As a collective, you are very pro-active about reaching out to readers in different ways - is that something you think will become increasingly important for writers?

Our two previous books, The Longest Night and Poor Souls’ Light – both print-only collections of ghost stories – were only available through us and accompanied by reading tours. There’s something very authentic and very intimate about both selling the books directly to our readers and performing the stories in full to a live audience. That level of engagement is important for us because our readers and our reputation are essentially all we have. That’s why we make our print books high quality objects with lavish artwork from Beth and our e-books elaborate constructs which can be revisited again and again. There’s also a link in each book to a hidden part of our site where you can gain access to whatever extra bits and pieces we can add: recordings of us reading the stories, initial drafts for rejected cover designs. For small publishing outfits like Curious Tales things like this are as important as social media and newsletters.

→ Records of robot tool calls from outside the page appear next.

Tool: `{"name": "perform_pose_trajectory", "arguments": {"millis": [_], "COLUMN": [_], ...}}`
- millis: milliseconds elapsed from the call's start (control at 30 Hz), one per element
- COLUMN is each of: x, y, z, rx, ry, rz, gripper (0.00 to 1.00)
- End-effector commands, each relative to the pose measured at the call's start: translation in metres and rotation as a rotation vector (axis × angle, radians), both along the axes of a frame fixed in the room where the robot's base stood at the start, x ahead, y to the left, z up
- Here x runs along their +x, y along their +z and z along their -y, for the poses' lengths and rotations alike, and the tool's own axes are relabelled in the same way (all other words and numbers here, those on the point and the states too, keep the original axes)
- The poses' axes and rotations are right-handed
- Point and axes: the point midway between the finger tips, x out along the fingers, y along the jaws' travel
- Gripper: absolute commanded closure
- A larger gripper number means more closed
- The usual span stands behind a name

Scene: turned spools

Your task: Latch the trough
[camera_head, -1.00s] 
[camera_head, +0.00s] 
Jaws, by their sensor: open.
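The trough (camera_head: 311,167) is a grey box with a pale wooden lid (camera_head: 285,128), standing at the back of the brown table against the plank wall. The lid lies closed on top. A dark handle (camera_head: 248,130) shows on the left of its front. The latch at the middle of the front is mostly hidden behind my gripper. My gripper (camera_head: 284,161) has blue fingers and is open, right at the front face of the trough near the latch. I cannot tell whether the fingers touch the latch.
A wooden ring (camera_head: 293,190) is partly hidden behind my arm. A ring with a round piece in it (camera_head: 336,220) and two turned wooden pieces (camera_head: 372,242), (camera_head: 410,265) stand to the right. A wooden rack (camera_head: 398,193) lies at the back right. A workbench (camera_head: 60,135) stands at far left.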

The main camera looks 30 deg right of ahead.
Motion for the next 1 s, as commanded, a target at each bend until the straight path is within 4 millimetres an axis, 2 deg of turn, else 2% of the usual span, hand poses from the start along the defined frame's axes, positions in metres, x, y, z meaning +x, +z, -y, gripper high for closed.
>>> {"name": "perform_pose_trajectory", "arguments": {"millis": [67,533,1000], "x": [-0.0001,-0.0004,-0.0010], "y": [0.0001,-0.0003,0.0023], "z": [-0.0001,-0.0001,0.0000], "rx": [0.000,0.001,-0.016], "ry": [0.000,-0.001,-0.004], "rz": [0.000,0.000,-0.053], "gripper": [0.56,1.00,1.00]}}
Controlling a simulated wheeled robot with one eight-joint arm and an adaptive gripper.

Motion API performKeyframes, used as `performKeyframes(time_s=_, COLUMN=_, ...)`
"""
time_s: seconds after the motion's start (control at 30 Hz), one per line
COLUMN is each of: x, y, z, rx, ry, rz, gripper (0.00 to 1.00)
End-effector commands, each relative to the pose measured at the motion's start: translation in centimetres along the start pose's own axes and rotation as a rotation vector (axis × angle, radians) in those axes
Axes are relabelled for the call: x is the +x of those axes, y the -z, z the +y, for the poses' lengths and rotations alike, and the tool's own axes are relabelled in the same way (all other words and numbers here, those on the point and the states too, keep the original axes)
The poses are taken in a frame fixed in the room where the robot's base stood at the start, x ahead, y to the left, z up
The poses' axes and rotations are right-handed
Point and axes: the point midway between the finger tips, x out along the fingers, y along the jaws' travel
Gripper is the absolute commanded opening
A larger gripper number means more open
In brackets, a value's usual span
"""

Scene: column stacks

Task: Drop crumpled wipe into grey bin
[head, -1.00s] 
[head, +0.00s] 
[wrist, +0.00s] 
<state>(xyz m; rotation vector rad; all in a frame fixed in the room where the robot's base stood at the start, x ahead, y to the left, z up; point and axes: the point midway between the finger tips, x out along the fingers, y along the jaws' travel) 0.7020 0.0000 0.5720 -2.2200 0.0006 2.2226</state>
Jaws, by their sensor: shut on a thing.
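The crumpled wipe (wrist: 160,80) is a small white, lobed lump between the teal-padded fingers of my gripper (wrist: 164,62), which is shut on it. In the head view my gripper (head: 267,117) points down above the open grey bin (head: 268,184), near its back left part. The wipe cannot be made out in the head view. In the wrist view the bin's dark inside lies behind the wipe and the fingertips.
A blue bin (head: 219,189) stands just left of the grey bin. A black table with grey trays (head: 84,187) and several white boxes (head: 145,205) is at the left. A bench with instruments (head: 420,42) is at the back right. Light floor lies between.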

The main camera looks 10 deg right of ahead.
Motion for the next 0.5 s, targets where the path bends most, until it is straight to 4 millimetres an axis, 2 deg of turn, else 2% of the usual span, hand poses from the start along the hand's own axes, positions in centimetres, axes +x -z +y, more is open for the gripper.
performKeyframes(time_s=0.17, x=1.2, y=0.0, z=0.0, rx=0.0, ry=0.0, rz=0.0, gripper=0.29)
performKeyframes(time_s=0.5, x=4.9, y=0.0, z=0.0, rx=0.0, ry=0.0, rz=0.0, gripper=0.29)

                                                                                                                                                                    What are you working on next, both personally, and for the Curious Tales collective?

The next thing will be The Barrow Rapture, an interactive online graphic novel which Jenn has been working on with Curious Tales’ Tom and Beth and Brian Baker, one of our guest authors. We’ve also recently finished our reading tour to promote Poor Souls’ Light, our limited edition collection of Christmas ghost stories, so are beginning to think about what we’ll do for our collection for next Christmas. We intend Bus Station: Unbound to be the first in a series of Unbounds: interactive novels set in real-world locations, so once the Bus Station smoke has cleared we’ll get to work on that.